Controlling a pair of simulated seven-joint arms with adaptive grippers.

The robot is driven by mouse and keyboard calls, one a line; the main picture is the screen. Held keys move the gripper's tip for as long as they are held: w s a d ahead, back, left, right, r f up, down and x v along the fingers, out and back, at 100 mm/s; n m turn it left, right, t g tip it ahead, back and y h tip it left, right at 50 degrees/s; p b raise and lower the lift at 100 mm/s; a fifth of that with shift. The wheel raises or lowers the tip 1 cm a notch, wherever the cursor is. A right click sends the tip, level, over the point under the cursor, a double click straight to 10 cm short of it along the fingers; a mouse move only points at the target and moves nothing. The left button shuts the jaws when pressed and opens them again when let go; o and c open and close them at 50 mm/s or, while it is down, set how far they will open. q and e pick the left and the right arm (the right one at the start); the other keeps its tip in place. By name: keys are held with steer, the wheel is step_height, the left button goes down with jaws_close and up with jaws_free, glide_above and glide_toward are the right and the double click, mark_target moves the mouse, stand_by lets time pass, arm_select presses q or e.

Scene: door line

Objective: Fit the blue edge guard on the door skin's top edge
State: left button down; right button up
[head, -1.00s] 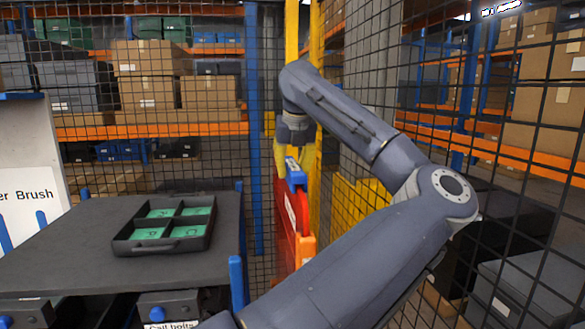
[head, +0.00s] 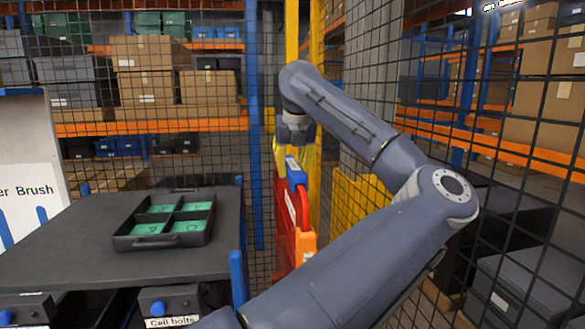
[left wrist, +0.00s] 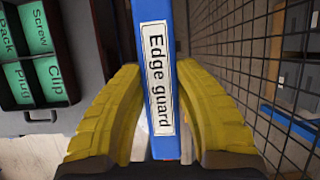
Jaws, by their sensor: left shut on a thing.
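The blue edge guard (head: 296,171) is a narrow blue strip with a white "Edge guard" label. In the left wrist view the guard (left wrist: 153,45) runs upright between the two yellow fingers. My left gripper (left wrist: 155,125) is shut on it. In the head view the left gripper (head: 293,153) points down, with the guard below it. A red panel, seemingly the door skin (head: 283,225), stands upright directly under the guard. I cannot tell whether the guard is on its top edge or just above or beside it. My right gripper is not in view.
A dark table (head: 75,235) on the left carries a black tray (head: 150,241) with green compartments. An orange block (head: 304,244) sits at the red panel's near side. Wire mesh fencing (head: 500,130) and a yellow post (head: 291,40) stand close behind and right.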

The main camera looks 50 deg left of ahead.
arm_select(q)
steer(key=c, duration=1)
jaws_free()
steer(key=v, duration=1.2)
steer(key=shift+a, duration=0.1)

--------

> [What needs to be done]: Go through the listing above and write it all out exactly, leaving out any picture.

> [Solution below]:
Controlling a pair of simulated seven-joint arms with adaptive grippers.

The robot is driven by mouse and keyboard calls, one a line; the main picture is the screen. Held keys move the gripper's tip for as long as they are held: w s a d ahead, back, left, right, r f up, down and x v along the fingers, out and back, at 100 mm/s; n m turn it left, right, t g tip it ahead, back and y h tip it left, right at 50 degrees/s; p b raise and lower the lift at 100 mm/s; a fifth of that with shift. The wheel raises or lowers the tip 1 cm a notch, wherever the cursor is. A right click sends the tip, level, over the point under the cursor, a double click straight to 10 cm short of it along the fingers; a mouse move only points at the target and moves nothing. The left button shuts the jaws when pressed and opens them again when let go; o and c open and close them at 50 mm/s or, while it is down, set how far they will open. q and e pick the left and the right arm (the right one at the start); the other keeps its tip in place. By name: keys are held with steer, the wheel is step_height, the left button goes down with jaws_close and up with jaws_free, glide_above and glide_toward are the right and the double click, mark_target moves the mouse, stand_by lets time pass, arm_select presses q or e.

Scene: door line

Objective: Fit the blue edge guard on the door skin's top edge
State: left button down; right button up
[head, -1.00s] 
[head, +0.00s] 
[left wrist, +0.00s] 
Jaws, by their sensor: left shut on a thing.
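The blue edge guard (head: 296,171) is a narrow blue strip with a white "Edge guard" label. In the left wrist view the guard (left wrist: 153,45) runs upright between the two yellow fingers. My left gripper (left wrist: 155,125) is shut on it. In the head view the left gripper (head: 293,153) points down, with the guard below it. A red panel, seemingly the door skin (head: 283,225), stands upright directly under the guard. I cannot tell whether the guard is on its top edge or just above or beside it. My right gripper is not in view.
A dark table (head: 75,235) on the left carries a black tray (head: 150,241) with green compartments. An orange block (head: 304,244) sits at the red panel's near side. Wire mesh fencing (head: 500,130) and a yellow post (head: 291,40) stand close behind and right.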

The main camera looks 50 deg left of ahead.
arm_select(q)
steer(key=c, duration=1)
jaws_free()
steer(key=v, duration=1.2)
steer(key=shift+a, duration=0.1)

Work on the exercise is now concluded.